───── Entries supplied

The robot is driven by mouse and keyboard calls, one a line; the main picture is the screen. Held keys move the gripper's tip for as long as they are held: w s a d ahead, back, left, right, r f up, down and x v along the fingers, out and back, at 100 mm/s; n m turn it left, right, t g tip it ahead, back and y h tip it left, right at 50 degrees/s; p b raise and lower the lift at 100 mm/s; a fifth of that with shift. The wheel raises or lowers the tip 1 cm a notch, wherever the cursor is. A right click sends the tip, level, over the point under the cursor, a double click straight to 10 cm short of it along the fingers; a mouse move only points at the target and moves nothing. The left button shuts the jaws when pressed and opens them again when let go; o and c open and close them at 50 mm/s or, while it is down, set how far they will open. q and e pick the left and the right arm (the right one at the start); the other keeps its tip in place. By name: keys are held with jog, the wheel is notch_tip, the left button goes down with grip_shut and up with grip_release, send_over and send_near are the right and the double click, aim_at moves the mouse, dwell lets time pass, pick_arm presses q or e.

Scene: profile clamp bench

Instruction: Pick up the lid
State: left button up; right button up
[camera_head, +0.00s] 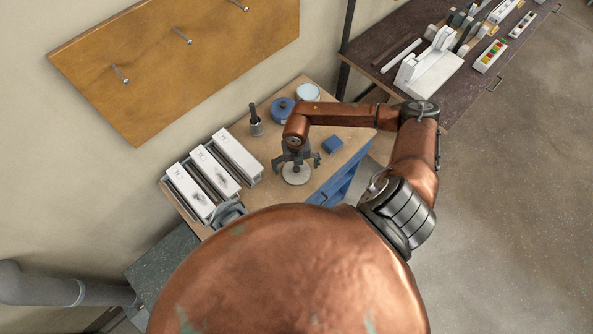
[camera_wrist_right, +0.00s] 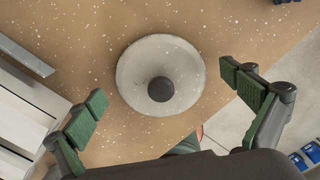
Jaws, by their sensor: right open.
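The lid (camera_wrist_right: 135,75) is a round, pale grey disc with a dark round knob (camera_wrist_right: 160,89) at its middle. It lies flat on the wooden bench top, and in the head view the lid (camera_head: 296,177) shows under my right gripper. My right gripper (camera_head: 298,164) is open and empty above the lid. In the right wrist view my right gripper (camera_wrist_right: 166,103) has its green-padded fingers spread wide to either side of the lid, apart from it. My left gripper is in neither view.
White clamp-like blocks (camera_head: 213,172) stand left of the lid. A dark-handled item (camera_head: 255,122), a blue round container (camera_head: 283,110), a pale round one (camera_head: 308,93) and a small blue block (camera_head: 333,144) are on the bench (camera_head: 272,151). The bench edge runs close to the lid.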

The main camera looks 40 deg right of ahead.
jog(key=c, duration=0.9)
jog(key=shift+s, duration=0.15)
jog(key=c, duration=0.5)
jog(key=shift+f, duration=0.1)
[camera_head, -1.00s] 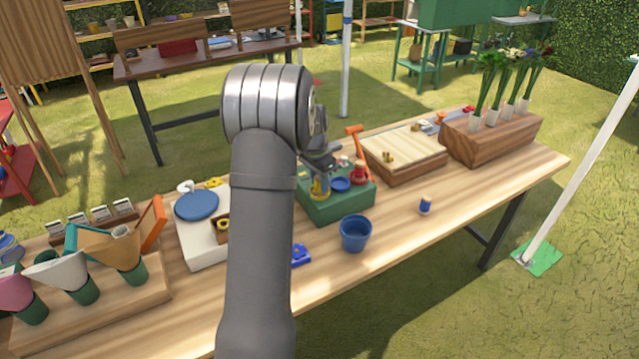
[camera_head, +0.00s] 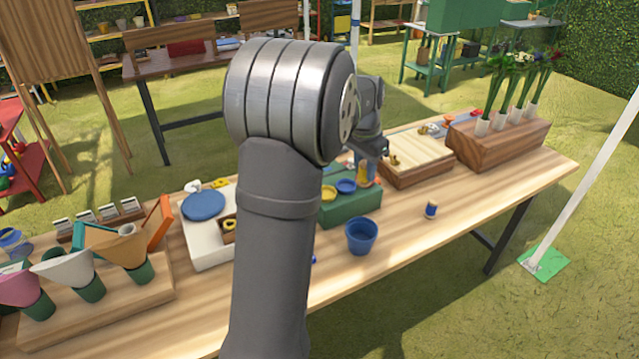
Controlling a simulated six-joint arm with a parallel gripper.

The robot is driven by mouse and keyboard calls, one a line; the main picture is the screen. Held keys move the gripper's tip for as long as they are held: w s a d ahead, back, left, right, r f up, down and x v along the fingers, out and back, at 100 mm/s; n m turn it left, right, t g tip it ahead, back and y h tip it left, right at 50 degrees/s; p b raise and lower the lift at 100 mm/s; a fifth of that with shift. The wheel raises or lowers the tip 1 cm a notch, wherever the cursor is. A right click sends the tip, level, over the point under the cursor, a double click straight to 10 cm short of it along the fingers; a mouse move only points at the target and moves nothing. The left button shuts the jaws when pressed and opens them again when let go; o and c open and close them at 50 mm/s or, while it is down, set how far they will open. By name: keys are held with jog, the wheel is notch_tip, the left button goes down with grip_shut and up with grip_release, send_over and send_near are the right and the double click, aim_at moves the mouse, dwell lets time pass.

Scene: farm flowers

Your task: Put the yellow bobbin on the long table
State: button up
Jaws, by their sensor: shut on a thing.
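My gripper (camera_head: 371,154) is partly hidden by my own arm. It is shut on the yellow bobbin (camera_head: 363,174), which shows just below the jaws over the right end of the green block (camera_head: 350,209). The bobbin appears lifted clear of the yellow dish (camera_head: 328,193), which now looks empty. The long table (camera_head: 410,255) is the wooden top under all this, with bare wood in front of and to the right of the block.
A blue dish (camera_head: 346,186) sits beside the yellow one. A blue bucket (camera_head: 361,236) stands in front of the block, and a blue bobbin (camera_head: 431,210) stands to its right. A wooden tray (camera_head: 415,165) and a flower planter (camera_head: 498,147) stand behind right.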

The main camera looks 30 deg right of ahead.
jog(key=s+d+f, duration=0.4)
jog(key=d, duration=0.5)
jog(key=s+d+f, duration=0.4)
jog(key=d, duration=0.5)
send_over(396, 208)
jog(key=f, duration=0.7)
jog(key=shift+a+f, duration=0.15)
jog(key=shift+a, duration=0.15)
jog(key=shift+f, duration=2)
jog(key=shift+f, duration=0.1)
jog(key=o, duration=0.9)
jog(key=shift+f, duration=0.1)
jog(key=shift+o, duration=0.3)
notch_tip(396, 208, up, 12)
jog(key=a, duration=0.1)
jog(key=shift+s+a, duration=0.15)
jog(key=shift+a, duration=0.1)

──────────

◆ What to produce
Pull out each line containing the word "State" and copy it.

◆ Reply
State: left button up; right button up
State: button up

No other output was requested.